Het recht van de (gewezen) partner op uitbetaling van een deel van het ouderdomspensioen kan tezamen met het recht op bijzonder partnerpensioen worden geconverteerd in een recht op eigen ouderdomspensioen op naam van de (gewezen) partner, onder de voorwaarden als omschreven in artikel 5 van de Wet Pensioenverevening. De (gewezen) deelnemer en de gewezen partner dienen dit gezamenlijk overeen te komen.
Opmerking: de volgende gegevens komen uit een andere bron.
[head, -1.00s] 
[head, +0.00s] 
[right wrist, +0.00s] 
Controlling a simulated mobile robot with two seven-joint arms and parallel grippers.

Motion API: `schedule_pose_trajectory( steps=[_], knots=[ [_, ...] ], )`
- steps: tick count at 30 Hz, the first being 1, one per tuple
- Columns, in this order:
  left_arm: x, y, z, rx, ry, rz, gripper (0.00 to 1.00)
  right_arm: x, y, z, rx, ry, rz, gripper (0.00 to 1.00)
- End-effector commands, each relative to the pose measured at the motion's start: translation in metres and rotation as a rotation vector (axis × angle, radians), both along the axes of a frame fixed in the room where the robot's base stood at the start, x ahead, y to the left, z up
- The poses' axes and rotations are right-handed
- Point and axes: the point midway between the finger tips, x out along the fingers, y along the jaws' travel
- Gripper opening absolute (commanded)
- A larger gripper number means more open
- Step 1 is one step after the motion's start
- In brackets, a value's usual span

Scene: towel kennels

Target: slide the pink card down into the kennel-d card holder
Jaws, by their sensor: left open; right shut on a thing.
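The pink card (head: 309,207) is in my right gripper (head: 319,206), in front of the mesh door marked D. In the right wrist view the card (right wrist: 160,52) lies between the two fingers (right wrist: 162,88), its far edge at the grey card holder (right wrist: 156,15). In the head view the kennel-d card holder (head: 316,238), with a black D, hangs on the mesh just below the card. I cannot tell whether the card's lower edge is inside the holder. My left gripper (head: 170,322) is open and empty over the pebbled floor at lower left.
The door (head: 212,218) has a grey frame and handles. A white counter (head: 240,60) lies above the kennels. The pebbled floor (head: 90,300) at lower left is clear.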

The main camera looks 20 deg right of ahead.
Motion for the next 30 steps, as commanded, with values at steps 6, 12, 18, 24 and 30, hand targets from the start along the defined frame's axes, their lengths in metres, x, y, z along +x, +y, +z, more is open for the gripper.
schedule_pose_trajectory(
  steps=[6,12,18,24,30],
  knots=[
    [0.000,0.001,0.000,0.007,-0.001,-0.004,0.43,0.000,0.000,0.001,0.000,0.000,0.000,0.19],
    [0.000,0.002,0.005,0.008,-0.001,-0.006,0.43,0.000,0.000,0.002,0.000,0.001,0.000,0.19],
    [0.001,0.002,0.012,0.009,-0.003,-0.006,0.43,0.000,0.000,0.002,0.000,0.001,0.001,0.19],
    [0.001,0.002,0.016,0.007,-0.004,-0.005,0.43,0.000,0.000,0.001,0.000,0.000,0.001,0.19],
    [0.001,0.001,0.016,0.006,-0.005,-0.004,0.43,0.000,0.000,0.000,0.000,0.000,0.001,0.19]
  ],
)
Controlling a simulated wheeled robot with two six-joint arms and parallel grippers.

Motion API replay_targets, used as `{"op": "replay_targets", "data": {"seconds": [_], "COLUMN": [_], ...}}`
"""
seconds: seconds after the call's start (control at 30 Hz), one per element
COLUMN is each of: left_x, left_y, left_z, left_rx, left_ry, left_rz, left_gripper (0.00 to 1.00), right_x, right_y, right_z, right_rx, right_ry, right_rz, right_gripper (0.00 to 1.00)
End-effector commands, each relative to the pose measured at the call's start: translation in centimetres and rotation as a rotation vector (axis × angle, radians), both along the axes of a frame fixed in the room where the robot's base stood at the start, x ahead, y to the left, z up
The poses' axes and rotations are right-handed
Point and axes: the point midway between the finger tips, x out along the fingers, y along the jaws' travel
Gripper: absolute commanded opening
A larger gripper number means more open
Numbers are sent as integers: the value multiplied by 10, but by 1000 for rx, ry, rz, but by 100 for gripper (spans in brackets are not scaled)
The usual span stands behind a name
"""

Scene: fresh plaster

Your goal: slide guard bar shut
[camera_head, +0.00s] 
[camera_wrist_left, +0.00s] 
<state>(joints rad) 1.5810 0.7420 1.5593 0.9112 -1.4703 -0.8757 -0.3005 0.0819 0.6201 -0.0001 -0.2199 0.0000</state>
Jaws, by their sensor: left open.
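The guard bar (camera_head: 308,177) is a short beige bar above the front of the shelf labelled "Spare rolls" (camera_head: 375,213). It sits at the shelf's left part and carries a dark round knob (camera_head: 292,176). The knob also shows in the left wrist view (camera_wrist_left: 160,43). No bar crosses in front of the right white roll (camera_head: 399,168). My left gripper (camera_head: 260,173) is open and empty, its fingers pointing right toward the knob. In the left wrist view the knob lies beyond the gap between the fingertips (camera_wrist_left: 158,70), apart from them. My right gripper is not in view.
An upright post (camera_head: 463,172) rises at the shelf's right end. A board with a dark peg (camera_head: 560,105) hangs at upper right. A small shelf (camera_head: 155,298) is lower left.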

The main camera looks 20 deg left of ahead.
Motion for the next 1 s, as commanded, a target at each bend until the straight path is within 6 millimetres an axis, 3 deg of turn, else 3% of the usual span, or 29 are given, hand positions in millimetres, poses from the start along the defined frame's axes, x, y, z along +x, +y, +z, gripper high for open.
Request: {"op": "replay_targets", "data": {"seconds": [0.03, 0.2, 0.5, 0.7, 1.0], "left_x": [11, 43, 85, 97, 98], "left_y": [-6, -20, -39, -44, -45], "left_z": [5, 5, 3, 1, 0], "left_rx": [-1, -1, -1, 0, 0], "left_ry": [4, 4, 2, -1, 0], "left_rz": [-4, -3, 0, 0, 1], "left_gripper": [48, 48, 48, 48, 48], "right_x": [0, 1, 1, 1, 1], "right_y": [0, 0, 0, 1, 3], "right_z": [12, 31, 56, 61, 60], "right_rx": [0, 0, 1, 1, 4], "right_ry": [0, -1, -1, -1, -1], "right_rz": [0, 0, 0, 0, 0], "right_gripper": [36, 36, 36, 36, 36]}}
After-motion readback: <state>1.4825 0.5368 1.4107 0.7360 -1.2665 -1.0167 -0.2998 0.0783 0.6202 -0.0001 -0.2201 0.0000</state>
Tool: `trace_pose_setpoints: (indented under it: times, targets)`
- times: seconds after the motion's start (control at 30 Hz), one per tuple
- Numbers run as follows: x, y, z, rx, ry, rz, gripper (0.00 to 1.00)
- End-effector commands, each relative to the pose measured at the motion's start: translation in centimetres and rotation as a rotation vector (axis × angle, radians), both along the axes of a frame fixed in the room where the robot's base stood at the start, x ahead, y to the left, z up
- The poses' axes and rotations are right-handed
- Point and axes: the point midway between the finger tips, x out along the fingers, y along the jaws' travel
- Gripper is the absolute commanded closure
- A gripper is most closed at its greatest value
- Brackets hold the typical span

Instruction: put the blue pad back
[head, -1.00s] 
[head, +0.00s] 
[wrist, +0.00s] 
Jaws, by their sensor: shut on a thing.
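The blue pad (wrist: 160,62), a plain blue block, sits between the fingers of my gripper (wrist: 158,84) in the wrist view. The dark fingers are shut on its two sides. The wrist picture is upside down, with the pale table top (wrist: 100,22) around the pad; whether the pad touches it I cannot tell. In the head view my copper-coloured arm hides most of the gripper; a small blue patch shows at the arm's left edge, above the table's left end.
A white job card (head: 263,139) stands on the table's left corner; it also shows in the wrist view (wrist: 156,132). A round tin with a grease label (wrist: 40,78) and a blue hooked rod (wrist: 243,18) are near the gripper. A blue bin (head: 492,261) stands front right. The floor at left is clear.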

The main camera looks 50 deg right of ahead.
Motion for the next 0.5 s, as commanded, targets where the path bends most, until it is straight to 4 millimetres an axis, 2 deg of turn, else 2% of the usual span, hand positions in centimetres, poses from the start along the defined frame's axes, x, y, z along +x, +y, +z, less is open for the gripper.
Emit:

Het fonds kan instemmen met de conversie als voldaan is aan de hierna genoemde voorwaarden: indien het fonds hierom verzoekt dient de (gewezen) deelnemer en/of de (gewezen) partner een gezondheidsverklaring te verstrekken aan het fonds, indien de gezondheidsverklaring hiertoe aanleiding geeft kan het fonds een medische keuring verlangen; de conversie moet voor het fonds verzekeringstechnisch neutraal zijn; de (gewezen) deelnemer en de gewezen partner dienen de door het fonds in verband met de conversie gemaakte extra kosten te vergoeden; het aan de gewezen partner toe te kennen ouderdomspensioen dient wat betreft ingangsdatum, duur en verhogingsregime in overeenstemming te zijn met het in dit pensioenreglement gebruikelijke ouderdomspensioen.
7.
Conversie, als omschreven in het vorige lid, heeft geen invloed op de hoogte van het wezenpensioen, het partnerpensioen ten gunste van een nieuwe partner van de deelnemer en de opbouw van het ouderdomspensioen door de deelnemer na de scheidingsdatum. Deze worden vastgesteld alsof de(gewezen) partner de aanspraak op uitbetaling van een deel van het ouderdomspensioen en de aanspraak op bijzonder partnerpensioen heeft behouden.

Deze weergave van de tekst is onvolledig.